Je trouve que vous êtes une auteur singulière dans le paysage actuel du polar français. Vous tracez votre voie entre les auteurs qui mettent de gros sabots pour s'attaquer à des questions de société et ceux qui sont complètement déconnectés du social et de la politique.
Je suis relativement singulière. Je fais ce que j'ai envie de faire. J'essaie de rendre compte de la façon dont je vois le monde. Mais j'essaie de faire de la littérature. C'est dur, long et solitaire. Je mets deux ans à faire un roman. Le plus insidieux, c'est le scénario que sacrifie pas mal d'écrivains de polars. Cela représente un an d'écriture et ça paye.

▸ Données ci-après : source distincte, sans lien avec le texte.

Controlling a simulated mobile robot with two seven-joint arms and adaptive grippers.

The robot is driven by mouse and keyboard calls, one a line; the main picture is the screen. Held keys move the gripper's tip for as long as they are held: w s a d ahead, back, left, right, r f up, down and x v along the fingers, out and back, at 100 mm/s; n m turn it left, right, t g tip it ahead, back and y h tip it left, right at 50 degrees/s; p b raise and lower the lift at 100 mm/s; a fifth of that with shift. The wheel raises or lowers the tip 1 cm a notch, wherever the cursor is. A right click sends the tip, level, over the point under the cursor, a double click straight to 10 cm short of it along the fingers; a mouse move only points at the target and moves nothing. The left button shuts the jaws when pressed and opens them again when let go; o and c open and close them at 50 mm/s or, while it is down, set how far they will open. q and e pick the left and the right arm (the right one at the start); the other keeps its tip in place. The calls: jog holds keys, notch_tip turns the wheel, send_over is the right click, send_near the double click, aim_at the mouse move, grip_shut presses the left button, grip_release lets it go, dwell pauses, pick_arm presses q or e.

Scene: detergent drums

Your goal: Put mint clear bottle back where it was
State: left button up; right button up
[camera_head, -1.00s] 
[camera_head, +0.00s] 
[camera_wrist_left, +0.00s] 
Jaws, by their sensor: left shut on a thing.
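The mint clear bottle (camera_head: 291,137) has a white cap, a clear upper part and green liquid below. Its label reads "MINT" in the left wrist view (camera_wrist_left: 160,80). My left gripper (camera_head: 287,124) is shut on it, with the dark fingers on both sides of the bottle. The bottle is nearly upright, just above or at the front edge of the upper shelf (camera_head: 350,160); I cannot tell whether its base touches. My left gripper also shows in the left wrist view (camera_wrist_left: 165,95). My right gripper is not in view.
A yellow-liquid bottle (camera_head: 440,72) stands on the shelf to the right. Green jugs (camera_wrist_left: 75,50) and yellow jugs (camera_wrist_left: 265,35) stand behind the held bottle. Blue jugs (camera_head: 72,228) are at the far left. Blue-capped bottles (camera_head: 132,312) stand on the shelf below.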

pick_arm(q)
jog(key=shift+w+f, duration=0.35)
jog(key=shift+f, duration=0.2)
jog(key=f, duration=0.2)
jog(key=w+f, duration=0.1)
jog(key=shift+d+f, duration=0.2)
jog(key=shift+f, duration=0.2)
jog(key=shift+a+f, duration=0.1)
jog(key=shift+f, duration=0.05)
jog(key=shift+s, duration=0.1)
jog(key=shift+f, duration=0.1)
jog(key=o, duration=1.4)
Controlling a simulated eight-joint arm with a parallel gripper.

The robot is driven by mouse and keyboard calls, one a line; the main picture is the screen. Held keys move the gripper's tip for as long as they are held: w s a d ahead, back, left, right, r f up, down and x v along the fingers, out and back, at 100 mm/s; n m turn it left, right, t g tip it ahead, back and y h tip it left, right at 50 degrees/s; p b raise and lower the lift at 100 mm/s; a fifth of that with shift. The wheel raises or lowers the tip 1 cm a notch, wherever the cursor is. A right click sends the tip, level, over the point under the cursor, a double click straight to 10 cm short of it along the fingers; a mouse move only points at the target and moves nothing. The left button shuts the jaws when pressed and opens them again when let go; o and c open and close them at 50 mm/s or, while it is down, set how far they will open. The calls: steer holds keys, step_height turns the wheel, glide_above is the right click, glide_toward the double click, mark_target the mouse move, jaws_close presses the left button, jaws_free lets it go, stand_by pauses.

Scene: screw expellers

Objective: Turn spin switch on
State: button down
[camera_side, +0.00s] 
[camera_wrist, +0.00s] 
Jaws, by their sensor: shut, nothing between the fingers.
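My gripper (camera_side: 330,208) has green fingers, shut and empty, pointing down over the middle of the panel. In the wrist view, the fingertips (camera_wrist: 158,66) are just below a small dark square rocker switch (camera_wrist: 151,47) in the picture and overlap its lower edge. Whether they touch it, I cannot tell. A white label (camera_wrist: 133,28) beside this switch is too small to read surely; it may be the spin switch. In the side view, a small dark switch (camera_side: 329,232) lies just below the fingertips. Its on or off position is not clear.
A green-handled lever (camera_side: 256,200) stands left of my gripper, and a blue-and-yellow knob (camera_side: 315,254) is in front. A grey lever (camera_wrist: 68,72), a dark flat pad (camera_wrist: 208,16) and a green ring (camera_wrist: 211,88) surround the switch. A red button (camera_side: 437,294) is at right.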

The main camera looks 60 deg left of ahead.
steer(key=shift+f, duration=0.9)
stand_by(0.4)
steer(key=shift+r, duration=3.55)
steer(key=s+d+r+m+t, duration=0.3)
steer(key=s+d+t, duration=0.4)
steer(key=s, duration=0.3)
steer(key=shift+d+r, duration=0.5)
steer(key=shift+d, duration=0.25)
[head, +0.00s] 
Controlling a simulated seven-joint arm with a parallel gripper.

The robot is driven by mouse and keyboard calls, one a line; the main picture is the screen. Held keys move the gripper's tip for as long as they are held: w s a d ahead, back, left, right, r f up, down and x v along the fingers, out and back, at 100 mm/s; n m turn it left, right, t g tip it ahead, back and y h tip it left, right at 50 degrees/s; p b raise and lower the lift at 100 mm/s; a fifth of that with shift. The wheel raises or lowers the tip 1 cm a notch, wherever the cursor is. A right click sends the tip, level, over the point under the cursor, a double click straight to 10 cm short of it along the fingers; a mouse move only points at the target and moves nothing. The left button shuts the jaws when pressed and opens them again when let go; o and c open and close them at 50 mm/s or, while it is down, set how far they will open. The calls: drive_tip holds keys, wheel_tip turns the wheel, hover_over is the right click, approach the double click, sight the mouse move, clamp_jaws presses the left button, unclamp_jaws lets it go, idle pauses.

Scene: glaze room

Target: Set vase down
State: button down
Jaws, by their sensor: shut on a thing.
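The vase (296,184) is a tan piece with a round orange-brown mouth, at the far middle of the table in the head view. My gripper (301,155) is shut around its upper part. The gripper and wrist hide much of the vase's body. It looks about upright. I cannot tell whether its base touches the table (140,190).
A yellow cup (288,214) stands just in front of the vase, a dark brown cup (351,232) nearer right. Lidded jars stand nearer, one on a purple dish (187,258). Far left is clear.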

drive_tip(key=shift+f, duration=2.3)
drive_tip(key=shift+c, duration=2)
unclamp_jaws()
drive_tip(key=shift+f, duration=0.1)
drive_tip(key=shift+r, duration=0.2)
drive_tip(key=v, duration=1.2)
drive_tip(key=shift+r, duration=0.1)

Vous reconnaissez-vous quand même des liens avec certains auteurs ?
Je viens de faire un roman à quatre mains avec DOA. Une entreprise rigolote, ça s'est très bien passé. Je suis un peu isolé : j'ai l'âge de Daeninckx, Jonquet et des autres, j'ai leur histoire politique en partie, mais je suis venu au polar beaucoup plus tard, en 1995. C'est pour cela que je suis aussi isolé : je suis une nouvelle auteur, très âgée.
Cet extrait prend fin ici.